To keep things light during those long days, Caan brings his dog to set (a 4-year-old blue heeler border collie named Dot), Kim tweets on his iPad and O’Loughlin hams it up. While shooting a soundstage scene in his Chevy Silverado later in the day, he spontaneously breaks into song and honks in rhythm:
“Every time you goooooo / To the place that we knowwwwww … Beep, beep!”
Park, for her part, likes to tease members of the crew. When four crew dudes move a tent to shield us from the sun at Fisherman’s Wharf and proceed to stand there, holding it in place, she crosses her arms and declares mock-seriously, “I’m still waiting for you guys to take your shirts off.”
The show is dead serious, however, about safety—and authenticity. Five-0’s military technical advisor is an ex-Navy SEAL, and O’Loughlin did weapons training with a team of SEALs to prep for the part of Lt. Cmdr. McGarrett.

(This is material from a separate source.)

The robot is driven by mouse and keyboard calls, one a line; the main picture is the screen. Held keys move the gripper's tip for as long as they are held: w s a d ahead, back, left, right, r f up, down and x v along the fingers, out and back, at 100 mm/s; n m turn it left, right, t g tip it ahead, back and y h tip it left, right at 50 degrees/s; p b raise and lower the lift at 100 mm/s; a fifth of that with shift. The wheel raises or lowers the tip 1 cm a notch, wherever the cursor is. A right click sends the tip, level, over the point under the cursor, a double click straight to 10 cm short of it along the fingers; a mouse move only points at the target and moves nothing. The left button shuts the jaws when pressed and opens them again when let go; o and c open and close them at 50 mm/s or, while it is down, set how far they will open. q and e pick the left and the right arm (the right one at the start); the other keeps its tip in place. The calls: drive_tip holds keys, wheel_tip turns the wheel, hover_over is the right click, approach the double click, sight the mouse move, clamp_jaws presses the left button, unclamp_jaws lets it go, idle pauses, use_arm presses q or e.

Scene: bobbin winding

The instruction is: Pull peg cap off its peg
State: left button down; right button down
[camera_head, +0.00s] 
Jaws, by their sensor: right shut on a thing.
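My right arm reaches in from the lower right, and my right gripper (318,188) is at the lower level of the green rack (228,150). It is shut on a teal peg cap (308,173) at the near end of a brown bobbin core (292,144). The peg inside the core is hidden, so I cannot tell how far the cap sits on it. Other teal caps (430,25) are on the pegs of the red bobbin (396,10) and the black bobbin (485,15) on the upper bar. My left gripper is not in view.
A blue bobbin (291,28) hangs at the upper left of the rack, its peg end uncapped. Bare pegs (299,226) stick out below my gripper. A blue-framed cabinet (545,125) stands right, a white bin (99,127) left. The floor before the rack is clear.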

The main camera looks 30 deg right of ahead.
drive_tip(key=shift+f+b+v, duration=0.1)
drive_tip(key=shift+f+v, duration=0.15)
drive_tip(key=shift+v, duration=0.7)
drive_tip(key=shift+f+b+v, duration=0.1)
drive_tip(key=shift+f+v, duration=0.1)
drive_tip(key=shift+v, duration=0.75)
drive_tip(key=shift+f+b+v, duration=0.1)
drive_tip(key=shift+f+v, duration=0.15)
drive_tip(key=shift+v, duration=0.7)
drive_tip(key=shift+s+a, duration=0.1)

“I ducked and weaved the hazing,” says O’Loughlin, “but I’m sure they can’t wait to do it: ‘That McGarrett, he’s a [wuss].’ Which I am, by the way. I’m an actor!”
That said, O’Loughlin is willing to do as many stunts as they let him. For one of the high-octane dirt biking scenes, crew members handed him the fastest Honda they had and a pair of sunglasses, and told him to do his worst. “It was incredible,” he says.
Caan, who hurt his knee early on in the production, has no interest in such shenanigans: He spent most of his 20s making bad decisions in the pursuit of a good time.
“I’ve done so many stupid things in my life that at this point, if I don’t have to risk getting hurt, I won’t,” he says, smirking. “I’ve fallen off horses, motorcycles, cliffs, skateboards, surfboards, busted my head open, and gotten stitches and surgeries all over my body. They don’t pay me enough to hurt myself on this show.”
O’Loughlin may be the natural leader, on screen and off, but it’s Caan—with his wisecracks and desert-dry sense of ennui—who snagged a Golden Globe nomination for best supporting actor. Unsurprisingly, he shrugs off any label of breakout star.
“I’m just trying to have fun,” he says. “It’s a nice thing when people say nice things about you. … I didn’t realize I was insecure until I turned 30. I always thought I was the [bomb], and then I turned 30 and I’m like, ‘Wait a minute, I’ve got all kinds of fears and insecurities.’ So, it’s a nice thing.”